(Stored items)
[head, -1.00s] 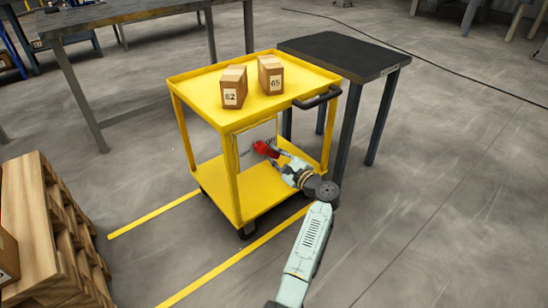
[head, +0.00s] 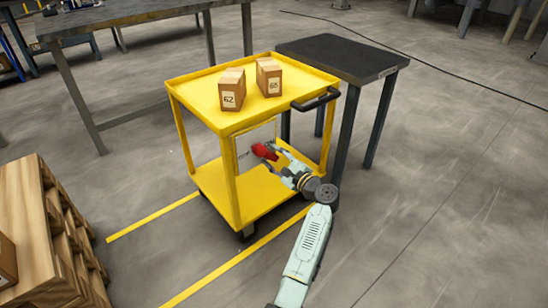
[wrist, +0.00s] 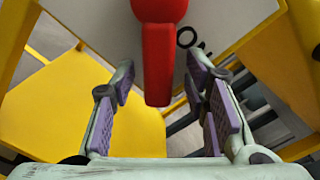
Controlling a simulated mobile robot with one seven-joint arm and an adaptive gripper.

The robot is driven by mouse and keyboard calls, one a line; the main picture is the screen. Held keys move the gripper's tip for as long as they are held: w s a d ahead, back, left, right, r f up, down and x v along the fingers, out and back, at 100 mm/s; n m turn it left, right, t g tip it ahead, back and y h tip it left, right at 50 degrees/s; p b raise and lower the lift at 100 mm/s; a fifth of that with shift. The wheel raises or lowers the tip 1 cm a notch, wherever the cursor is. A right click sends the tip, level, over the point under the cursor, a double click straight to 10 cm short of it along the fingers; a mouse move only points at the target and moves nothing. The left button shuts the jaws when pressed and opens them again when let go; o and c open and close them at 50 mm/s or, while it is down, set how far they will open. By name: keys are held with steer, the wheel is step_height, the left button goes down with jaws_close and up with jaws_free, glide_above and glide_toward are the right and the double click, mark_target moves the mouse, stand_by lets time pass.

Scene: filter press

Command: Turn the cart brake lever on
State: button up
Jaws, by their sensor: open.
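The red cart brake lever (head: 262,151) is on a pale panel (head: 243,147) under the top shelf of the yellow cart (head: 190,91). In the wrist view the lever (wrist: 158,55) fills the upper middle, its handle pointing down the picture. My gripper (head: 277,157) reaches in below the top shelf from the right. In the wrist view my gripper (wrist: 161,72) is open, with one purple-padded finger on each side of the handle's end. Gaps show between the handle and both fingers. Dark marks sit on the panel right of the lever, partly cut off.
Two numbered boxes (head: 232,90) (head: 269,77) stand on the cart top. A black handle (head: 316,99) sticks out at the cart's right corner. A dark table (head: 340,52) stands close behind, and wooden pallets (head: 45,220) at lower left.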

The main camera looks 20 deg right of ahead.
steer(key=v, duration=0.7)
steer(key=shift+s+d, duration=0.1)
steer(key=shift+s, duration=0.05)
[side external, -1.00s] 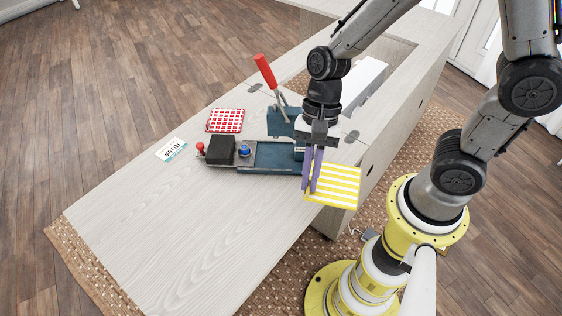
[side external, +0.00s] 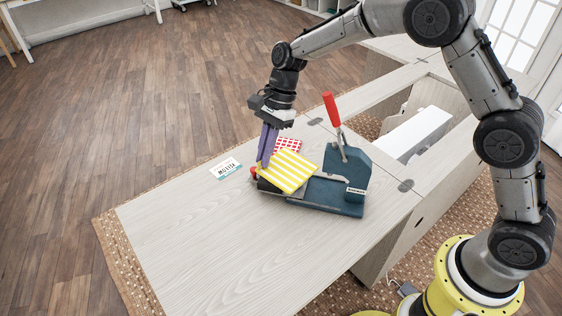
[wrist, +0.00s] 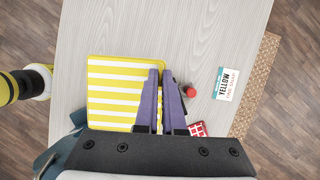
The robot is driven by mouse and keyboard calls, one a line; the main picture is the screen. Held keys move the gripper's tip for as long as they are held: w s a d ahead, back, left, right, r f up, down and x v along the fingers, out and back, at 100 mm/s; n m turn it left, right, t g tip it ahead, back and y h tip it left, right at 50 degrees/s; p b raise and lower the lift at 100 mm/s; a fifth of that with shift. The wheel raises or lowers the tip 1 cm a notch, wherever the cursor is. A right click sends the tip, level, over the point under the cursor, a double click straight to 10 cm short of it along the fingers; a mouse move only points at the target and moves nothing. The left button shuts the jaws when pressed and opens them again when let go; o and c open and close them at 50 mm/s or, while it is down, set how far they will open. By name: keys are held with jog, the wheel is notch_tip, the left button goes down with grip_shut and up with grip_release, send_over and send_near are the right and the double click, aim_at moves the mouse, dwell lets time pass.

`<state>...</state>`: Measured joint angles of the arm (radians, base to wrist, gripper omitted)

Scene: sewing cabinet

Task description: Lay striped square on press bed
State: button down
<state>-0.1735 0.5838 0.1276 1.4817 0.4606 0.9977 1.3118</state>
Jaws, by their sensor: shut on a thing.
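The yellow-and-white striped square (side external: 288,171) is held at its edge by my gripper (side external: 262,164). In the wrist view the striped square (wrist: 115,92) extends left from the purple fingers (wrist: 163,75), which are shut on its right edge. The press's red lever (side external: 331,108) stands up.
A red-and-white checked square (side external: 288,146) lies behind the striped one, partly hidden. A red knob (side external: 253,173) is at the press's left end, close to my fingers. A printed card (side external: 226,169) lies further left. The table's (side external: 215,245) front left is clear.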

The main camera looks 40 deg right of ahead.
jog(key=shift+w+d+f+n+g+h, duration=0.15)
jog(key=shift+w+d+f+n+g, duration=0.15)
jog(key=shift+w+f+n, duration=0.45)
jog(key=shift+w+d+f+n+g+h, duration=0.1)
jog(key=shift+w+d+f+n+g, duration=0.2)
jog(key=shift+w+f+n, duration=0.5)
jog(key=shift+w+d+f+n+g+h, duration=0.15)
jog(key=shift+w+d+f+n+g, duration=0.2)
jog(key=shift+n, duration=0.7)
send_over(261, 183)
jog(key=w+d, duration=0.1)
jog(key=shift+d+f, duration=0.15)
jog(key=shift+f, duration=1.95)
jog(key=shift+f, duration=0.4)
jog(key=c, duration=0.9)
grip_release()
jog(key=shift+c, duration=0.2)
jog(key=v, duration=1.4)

- [Task instructions]
Retype the whole listing exactly and leave the pictures out.

- [Complete output]
[head, -1.00s] 
[head, +0.00s] 
[wrist, +0.00s] 
Controlling a simulated mobile robot with one seven-joint arm and an adaptive gripper.

The robot is driven by mouse and keyboard calls, one a line; the main picture is the screen. Held keys move the gripper's tip for as long as they are held: w s a d ahead, back, left, right, r f up, down and x v along the fingers, out and back, at 100 mm/s; n m turn it left, right, t g tip it ahead, back and y h tip it left, right at 50 degrees/s; p b raise and lower the lift at 100 mm/s; a fifth of that with shift. The wheel raises or lowers the tip 1 cm a notch, wherever the cursor is. A right click sends the tip, level, over the point under the cursor, a double click straight to 10 cm short of it along the fingers; a mouse move only points at the target and moves nothing. The left button shuts the jaws when pressed and opens them again when let go; o and c open and close them at 50 mm/s or, while it is down, set how far they will open. By name: keys are held with steer, the wheel is step_height, the left button goes down with jaws_close and up with jaws_free, glide_above and glide_toward are the right and the double click, mark_target moves the mouse, stand_by lets time pass.

Scene: filter press

Command: Turn the cart brake lever on
State: button up
Jaws, by their sensor: open.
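The red cart brake lever (head: 262,151) is on a pale panel (head: 243,147) under the top shelf of the yellow cart (head: 190,91). In the wrist view the lever (wrist: 158,55) fills the upper middle, its handle pointing down the picture. My gripper (head: 277,157) reaches in below the top shelf from the right. In the wrist view my gripper (wrist: 161,72) is open, with one purple-padded finger on each side of the handle's end. Gaps show between the handle and both fingers. Dark marks sit on the panel right of the lever, partly cut off.
Two numbered boxes (head: 232,90) (head: 269,77) stand on the cart top. A black handle (head: 316,99) sticks out at the cart's right corner. A dark table (head: 340,52) stands close behind, and wooden pallets (head: 45,220) at lower left.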

The main camera looks 20 deg right of ahead.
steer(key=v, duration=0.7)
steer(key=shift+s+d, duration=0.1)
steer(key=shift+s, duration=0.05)
[side external, -1.00s] 
[side external, +0.00s] 
[wrist, +0.00s] 
The robot is driven by mouse and keyboard calls, one a line; the main picture is the screen. Held keys move the gripper's tip for as long as they are held: w s a d ahead, back, left, right, r f up, down and x v along the fingers, out and back, at 100 mm/s; n m turn it left, right, t g tip it ahead, back and y h tip it left, right at 50 degrees/s; p b raise and lower the lift at 100 mm/s; a fifth of that with shift. The wheel raises or lowers the tip 1 cm a notch, wherever the cursor is. A right click sends the tip, level, over the point under the cursor, a double click straight to 10 cm short of it along the fingers; a mouse move only points at the target and moves nothing. The left button shuts the jaws when pressed and opens them again when let go; o and c open and close them at 50 mm/s or, while it is down, set how far they will open. By name: keys are held with jog, the wheel is notch_tip, the left button goes down with grip_shut and up with grip_release, send_over and send_near are the right and the double click, aim_at moves the mouse, dwell lets time pass.

`<state>...</state>`: Measured joint angles of the arm (radians, base to wrist, gripper omitted)

Scene: sewing cabinet

Task description: Lay striped square on press bed
State: button down
<state>-0.1735 0.5838 0.1276 1.4817 0.4606 0.9977 1.3118</state>
Jaws, by their sensor: shut on a thing.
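The yellow-and-white striped square (side external: 288,171) is held at its edge by my gripper (side external: 262,164). In the wrist view the striped square (wrist: 115,92) extends left from the purple fingers (wrist: 163,75), which are shut on its right edge. The press's red lever (side external: 331,108) stands up.
A red-and-white checked square (side external: 288,146) lies behind the striped one, partly hidden. A red knob (side external: 253,173) is at the press's left end, close to my fingers. A printed card (side external: 226,169) lies further left. The table's (side external: 215,245) front left is clear.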

The main camera looks 40 deg right of ahead.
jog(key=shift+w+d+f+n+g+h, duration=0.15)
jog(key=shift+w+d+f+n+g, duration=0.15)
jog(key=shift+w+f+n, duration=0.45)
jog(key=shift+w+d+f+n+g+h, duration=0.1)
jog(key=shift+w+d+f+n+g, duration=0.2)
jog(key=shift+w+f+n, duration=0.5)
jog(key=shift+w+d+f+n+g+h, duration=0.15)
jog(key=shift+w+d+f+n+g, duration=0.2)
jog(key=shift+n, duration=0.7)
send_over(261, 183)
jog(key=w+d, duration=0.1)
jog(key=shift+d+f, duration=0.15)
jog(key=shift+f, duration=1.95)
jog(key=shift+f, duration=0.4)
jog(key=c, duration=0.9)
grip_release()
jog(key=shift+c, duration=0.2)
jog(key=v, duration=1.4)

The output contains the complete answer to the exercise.